The Rev. Usama Alomar preaches during a worship service at Good Shepherd Church. 

In January, the group also visited the Fellowship of Middle East Evangelical Churches (FMEEC), which brings together all parts of the Protestant community in the Middle East as well as work in partnership with Catholic and Orthodox churches in Syria. Through FMEEC, the Syria Lebanon Partnership Network helps to support children's ministry and Sunday school leadership across the region.

The Middle East Council of Churches, another partner of SLPN, unites Catholic, Orthodox, Anglican and Protestant faith families in shared witness. While the Forum for Development, Culture, and Dialogue (FDCD) holds a vision to offer "humanitarian support working toward a sustained peace" among all ethnic groups, faiths and denominations across Syria, Lebanon and Jordan. 

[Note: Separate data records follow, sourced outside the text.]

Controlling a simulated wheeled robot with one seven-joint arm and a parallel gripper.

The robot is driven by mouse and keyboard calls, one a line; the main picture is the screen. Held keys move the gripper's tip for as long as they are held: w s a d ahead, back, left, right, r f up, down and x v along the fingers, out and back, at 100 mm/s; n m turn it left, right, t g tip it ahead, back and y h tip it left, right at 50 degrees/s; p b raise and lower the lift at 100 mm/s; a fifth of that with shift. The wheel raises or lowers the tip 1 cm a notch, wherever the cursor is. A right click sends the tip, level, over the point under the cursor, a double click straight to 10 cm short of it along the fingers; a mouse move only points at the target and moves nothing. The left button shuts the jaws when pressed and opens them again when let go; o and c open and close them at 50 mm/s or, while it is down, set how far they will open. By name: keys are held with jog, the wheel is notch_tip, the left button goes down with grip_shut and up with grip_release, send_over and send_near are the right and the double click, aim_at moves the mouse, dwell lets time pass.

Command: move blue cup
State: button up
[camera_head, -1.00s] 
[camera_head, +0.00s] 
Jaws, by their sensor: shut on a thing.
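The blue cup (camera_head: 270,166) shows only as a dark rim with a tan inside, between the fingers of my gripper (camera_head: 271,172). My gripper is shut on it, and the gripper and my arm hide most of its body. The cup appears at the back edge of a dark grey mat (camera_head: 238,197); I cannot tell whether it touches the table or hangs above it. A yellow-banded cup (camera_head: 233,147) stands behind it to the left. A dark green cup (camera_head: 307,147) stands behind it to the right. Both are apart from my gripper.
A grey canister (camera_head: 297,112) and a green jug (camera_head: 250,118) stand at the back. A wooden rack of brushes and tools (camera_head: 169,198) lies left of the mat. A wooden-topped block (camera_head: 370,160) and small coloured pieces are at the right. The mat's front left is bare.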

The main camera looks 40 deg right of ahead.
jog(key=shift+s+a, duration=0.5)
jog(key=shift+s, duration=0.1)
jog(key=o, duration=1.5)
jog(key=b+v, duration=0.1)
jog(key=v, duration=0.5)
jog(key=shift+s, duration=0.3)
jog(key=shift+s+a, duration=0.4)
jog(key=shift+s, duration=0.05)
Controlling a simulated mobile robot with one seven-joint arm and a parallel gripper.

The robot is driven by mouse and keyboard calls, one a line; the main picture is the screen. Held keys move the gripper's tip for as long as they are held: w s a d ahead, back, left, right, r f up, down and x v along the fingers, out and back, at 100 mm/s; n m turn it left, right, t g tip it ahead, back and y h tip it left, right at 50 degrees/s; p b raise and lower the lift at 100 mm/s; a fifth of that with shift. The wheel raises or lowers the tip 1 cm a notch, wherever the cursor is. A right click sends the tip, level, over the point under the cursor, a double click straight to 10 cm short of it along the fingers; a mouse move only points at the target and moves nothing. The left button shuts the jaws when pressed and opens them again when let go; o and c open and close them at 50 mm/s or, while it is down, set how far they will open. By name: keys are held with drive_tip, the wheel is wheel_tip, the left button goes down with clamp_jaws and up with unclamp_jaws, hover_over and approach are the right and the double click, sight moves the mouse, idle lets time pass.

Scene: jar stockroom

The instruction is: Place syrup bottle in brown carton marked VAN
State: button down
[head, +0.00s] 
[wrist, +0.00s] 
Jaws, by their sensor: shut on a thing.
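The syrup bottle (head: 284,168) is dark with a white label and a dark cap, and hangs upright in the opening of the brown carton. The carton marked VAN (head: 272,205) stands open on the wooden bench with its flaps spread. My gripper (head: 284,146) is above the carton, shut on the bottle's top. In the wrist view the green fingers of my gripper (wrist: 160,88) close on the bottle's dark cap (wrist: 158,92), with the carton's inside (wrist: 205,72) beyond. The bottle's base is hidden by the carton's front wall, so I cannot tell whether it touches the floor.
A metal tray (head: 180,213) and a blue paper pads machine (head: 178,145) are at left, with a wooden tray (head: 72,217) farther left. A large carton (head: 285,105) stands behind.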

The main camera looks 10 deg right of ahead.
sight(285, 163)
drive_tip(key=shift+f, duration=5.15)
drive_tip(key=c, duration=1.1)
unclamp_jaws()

In addition to connecting closely with the global ecumenical liaisons, who work in the Global Ecumenical Partnerships ministry, the SLPN relates with many other Interim Unified Agency ministries, such as Presbyterian Disaster Assistance (PDA), the Presbyterian Ministry at the United Nations, the Presbyterian Peace Fellowship, the Office of Public Witness, and the Israel Palestine Mission Network — now the Palestine Justice Network. 

Sutter observed that Beirut is a city of extremes that must be held together to be understood. “You can go from Western-style malls with Starbucks, high-end jewelry stores and Ferrari dealerships to a Palestinian refugee camp with dangling spaghetti power lines and dark narrow streets, where houses without running water are built one on top of another” — all just a few minutes’ drive apart. The country of 4.6 million citizens now hosts approximately 1.5 million refugees, a staggering proportion born of years of war and displacement. 

As airstrikes intensify, Sutter explained that 50 villages in South Lebanon have been warned by the Israeli Defense Forces to evacuate, forcing families to flee from Sidon and farther south up toward the Beirut area, where some are sleeping in cars, on the streets, or in hastily opened public schools  when they have no relatives to take them in. She notes that the  SLPN had previously raised significant funds for displaced people in Lebanon, but much of the most immediate work now falls to partners on the ground. 

Yet amid it all, Sutter found something clarifying. “The Middle East is still a place Jesus knew, with Israeli, Jordanian, Syrian, Lebanese and Iraqi place names found in Scripture as well as on current maps. But to SLPN, it is a place of partnership with our ministry friends.”